Output each line of the material exactly as it stands.

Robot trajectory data
-*-*-

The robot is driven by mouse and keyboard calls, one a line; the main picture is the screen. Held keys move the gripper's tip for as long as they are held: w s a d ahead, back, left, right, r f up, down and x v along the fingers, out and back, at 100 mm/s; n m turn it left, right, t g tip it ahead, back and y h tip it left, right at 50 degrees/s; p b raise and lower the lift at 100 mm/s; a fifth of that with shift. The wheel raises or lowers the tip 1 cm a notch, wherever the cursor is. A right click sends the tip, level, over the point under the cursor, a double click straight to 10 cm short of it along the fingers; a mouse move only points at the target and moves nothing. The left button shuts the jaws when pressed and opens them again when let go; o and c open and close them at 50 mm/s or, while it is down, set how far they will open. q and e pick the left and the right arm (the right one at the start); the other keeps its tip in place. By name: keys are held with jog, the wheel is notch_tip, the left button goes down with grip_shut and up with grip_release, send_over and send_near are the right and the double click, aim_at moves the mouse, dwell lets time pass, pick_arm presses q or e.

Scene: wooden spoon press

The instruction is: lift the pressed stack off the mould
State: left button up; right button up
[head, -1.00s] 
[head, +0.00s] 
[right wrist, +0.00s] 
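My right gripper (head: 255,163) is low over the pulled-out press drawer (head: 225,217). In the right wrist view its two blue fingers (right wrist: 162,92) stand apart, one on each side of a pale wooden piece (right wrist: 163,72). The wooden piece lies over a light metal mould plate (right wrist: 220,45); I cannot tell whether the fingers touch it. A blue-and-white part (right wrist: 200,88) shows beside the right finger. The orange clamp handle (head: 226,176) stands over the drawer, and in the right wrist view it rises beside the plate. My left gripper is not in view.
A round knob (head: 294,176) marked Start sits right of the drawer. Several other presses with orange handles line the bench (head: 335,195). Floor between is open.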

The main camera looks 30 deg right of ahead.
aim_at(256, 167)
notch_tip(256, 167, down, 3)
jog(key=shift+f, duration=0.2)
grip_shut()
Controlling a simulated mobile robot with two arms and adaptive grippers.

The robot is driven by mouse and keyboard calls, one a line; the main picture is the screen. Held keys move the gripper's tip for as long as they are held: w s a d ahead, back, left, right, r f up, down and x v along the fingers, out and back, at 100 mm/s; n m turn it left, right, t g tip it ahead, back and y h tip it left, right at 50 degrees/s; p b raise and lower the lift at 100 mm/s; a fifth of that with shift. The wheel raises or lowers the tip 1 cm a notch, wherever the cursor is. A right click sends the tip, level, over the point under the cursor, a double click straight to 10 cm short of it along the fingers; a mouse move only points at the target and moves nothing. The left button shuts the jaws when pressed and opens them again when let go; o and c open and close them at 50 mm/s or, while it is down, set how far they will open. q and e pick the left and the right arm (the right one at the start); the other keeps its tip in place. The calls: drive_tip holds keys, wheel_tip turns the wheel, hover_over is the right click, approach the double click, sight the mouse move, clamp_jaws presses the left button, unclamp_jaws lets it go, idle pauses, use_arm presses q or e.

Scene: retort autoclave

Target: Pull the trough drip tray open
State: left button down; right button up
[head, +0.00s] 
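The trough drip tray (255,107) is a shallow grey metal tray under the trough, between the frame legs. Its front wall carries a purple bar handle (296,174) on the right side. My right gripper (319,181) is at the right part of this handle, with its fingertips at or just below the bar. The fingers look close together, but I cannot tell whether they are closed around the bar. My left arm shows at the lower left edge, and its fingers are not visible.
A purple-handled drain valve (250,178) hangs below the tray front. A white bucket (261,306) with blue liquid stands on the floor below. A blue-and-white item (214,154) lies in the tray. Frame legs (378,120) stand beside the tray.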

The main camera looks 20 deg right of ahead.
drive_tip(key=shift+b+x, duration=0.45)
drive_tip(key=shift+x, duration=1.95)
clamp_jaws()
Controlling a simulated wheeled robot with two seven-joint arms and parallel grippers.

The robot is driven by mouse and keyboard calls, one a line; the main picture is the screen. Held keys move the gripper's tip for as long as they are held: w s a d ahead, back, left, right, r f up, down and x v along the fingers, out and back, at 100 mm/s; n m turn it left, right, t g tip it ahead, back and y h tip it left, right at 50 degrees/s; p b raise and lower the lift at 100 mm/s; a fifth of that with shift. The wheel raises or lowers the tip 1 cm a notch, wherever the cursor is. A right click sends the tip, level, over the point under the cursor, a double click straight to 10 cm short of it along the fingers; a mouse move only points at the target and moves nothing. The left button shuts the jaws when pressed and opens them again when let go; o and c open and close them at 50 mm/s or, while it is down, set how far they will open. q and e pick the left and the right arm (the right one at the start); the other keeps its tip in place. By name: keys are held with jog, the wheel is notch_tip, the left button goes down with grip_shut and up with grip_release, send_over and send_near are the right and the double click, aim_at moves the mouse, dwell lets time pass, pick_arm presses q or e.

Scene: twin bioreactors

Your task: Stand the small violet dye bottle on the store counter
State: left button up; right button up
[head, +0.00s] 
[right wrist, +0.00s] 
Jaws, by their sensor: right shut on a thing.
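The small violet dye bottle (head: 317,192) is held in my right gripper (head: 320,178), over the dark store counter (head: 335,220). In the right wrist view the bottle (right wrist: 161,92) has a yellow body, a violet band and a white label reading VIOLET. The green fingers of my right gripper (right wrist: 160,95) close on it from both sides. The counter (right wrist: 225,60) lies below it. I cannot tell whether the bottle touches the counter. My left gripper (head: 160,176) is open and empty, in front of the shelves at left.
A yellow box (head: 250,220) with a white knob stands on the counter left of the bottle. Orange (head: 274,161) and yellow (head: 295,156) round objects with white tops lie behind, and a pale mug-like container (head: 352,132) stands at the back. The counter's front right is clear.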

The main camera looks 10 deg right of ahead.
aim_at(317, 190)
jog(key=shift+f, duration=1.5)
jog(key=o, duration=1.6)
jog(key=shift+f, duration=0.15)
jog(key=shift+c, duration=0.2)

-*-*-

• **CORRECT RESULT**:
The robot is driven by mouse and keyboard calls, one a line; the main picture is the screen. Held keys move the gripper's tip for as long as they are held: w s a d ahead, back, left, right, r f up, down and x v along the fingers, out and back, at 100 mm/s; n m turn it left, right, t g tip it ahead, back and y h tip it left, right at 50 degrees/s; p b raise and lower the lift at 100 mm/s; a fifth of that with shift. The wheel raises or lowers the tip 1 cm a notch, wherever the cursor is. A right click sends the tip, level, over the point under the cursor, a double click straight to 10 cm short of it along the fingers; a mouse move only points at the target and moves nothing. The left button shuts the jaws when pressed and opens them again when let go; o and c open and close them at 50 mm/s or, while it is down, set how far they will open. q and e pick the left and the right arm (the right one at the start); the other keeps its tip in place. By name: keys are held with jog, the wheel is notch_tip, the left button goes down with grip_shut and up with grip_release, send_over and send_near are the right and the double click, aim_at moves the mouse, dwell lets time pass, pick_arm presses q or e.

Scene: wooden spoon press

The instruction is: lift the pressed stack off the mould
State: left button up; right button up
[head, -1.00s] 
[head, +0.00s] 
[right wrist, +0.00s] 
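My right gripper (head: 255,163) is low over the pulled-out press drawer (head: 225,217). In the right wrist view its two blue fingers (right wrist: 162,92) stand apart, one on each side of a pale wooden piece (right wrist: 163,72). The wooden piece lies over a light metal mould plate (right wrist: 220,45); I cannot tell whether the fingers touch it. A blue-and-white part (right wrist: 200,88) shows beside the right finger. The orange clamp handle (head: 226,176) stands over the drawer, and in the right wrist view it rises beside the plate. My left gripper is not in view.
A round knob (head: 294,176) marked Start sits right of the drawer. Several other presses with orange handles line the bench (head: 335,195). Floor between is open.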

The main camera looks 30 deg right of ahead.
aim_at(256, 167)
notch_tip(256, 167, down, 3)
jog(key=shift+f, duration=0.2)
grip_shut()
Controlling a simulated mobile robot with two arms and adaptive grippers.

The robot is driven by mouse and keyboard calls, one a line; the main picture is the screen. Held keys move the gripper's tip for as long as they are held: w s a d ahead, back, left, right, r f up, down and x v along the fingers, out and back, at 100 mm/s; n m turn it left, right, t g tip it ahead, back and y h tip it left, right at 50 degrees/s; p b raise and lower the lift at 100 mm/s; a fifth of that with shift. The wheel raises or lowers the tip 1 cm a notch, wherever the cursor is. A right click sends the tip, level, over the point under the cursor, a double click straight to 10 cm short of it along the fingers; a mouse move only points at the target and moves nothing. The left button shuts the jaws when pressed and opens them again when let go; o and c open and close them at 50 mm/s or, while it is down, set how far they will open. q and e pick the left and the right arm (the right one at the start); the other keeps its tip in place. The calls: drive_tip holds keys, wheel_tip turns the wheel, hover_over is the right click, approach the double click, sight the mouse move, clamp_jaws presses the left button, unclamp_jaws lets it go, idle pauses, use_arm presses q or e.

Scene: retort autoclave

Target: Pull the trough drip tray open
State: left button down; right button up
[head, +0.00s] 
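The trough drip tray (255,107) is a shallow grey metal tray under the trough, between the frame legs. Its front wall carries a purple bar handle (296,174) on the right side. My right gripper (319,181) is at the right part of this handle, with its fingertips at or just below the bar. The fingers look close together, but I cannot tell whether they are closed around the bar. My left arm shows at the lower left edge, and its fingers are not visible.
A purple-handled drain valve (250,178) hangs below the tray front. A white bucket (261,306) with blue liquid stands on the floor below. A blue-and-white item (214,154) lies in the tray. Frame legs (378,120) stand beside the tray.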

The main camera looks 20 deg right of ahead.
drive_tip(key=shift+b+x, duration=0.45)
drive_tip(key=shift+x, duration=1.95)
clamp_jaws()
Controlling a simulated wheeled robot with two seven-joint arms and parallel grippers.

The robot is driven by mouse and keyboard calls, one a line; the main picture is the screen. Held keys move the gripper's tip for as long as they are held: w s a d ahead, back, left, right, r f up, down and x v along the fingers, out and back, at 100 mm/s; n m turn it left, right, t g tip it ahead, back and y h tip it left, right at 50 degrees/s; p b raise and lower the lift at 100 mm/s; a fifth of that with shift. The wheel raises or lowers the tip 1 cm a notch, wherever the cursor is. A right click sends the tip, level, over the point under the cursor, a double click straight to 10 cm short of it along the fingers; a mouse move only points at the target and moves nothing. The left button shuts the jaws when pressed and opens them again when let go; o and c open and close them at 50 mm/s or, while it is down, set how far they will open. q and e pick the left and the right arm (the right one at the start); the other keeps its tip in place. By name: keys are held with jog, the wheel is notch_tip, the left button goes down with grip_shut and up with grip_release, send_over and send_near are the right and the double click, aim_at moves the mouse, dwell lets time pass, pick_arm presses q or e.

Scene: twin bioreactors

Your task: Stand the small violet dye bottle on the store counter
State: left button up; right button up
[head, +0.00s] 
[right wrist, +0.00s] 
Jaws, by their sensor: right shut on a thing.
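The small violet dye bottle (head: 317,192) is held in my right gripper (head: 320,178), over the dark store counter (head: 335,220). In the right wrist view the bottle (right wrist: 161,92) has a yellow body, a violet band and a white label reading VIOLET. The green fingers of my right gripper (right wrist: 160,95) close on it from both sides. The counter (right wrist: 225,60) lies below it. I cannot tell whether the bottle touches the counter. My left gripper (head: 160,176) is open and empty, in front of the shelves at left.
A yellow box (head: 250,220) with a white knob stands on the counter left of the bottle. Orange (head: 274,161) and yellow (head: 295,156) round objects with white tops lie behind, and a pale mug-like container (head: 352,132) stands at the back. The counter's front right is clear.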

The main camera looks 10 deg right of ahead.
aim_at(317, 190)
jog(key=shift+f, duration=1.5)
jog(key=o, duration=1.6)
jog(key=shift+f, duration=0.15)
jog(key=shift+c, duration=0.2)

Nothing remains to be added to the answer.